▶ _GIVEN INSTRUCTION_
Output all of the data below exactly as given.

▶ _SUPPLIED DATA_
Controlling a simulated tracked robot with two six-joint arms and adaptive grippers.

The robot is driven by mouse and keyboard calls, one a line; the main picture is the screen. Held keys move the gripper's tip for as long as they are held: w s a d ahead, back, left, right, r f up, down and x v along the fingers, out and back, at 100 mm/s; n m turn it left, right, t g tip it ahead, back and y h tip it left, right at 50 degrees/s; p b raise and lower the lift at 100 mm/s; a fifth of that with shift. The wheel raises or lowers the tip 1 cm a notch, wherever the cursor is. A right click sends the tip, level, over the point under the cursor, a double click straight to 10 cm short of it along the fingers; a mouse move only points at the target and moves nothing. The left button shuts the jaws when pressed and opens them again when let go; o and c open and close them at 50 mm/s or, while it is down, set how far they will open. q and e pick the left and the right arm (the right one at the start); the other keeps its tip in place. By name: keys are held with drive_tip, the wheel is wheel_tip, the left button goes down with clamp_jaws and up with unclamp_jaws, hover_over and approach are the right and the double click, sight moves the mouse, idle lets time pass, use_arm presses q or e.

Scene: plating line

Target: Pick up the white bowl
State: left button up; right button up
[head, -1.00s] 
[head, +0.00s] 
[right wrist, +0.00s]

▶ _THE ANSWER_
Controlling a simulated tracked robot with two six-joint arms and adaptive grippers.

The robot is driven by mouse and keyboard calls, one a line; the main picture is the screen. Held keys move the gripper's tip for as long as they are held: w s a d ahead, back, left, right, r f up, down and x v along the fingers, out and back, at 100 mm/s; n m turn it left, right, t g tip it ahead, back and y h tip it left, right at 50 degrees/s; p b raise and lower the lift at 100 mm/s; a fifth of that with shift. The wheel raises or lowers the tip 1 cm a notch, wherever the cursor is. A right click sends the tip, level, over the point under the cursor, a double click straight to 10 cm short of it along the fingers; a mouse move only points at the target and moves nothing. The left button shuts the jaws when pressed and opens them again when let go; o and c open and close them at 50 mm/s or, while it is down, set how far they will open. q and e pick the left and the right arm (the right one at the start); the other keeps its tip in place. By name: keys are held with drive_tip, the wheel is wheel_tip, the left button goes down with clamp_jaws and up with unclamp_jaws, hover_over and approach are the right and the double click, sight moves the mouse, idle lets time pass, use_arm presses q or e.

Scene: plating line

Target: Pick up the white bowl
State: left button up; right button up
[head, -1.00s] 
[head, +0.00s] 
[right wrist, +0.00s]

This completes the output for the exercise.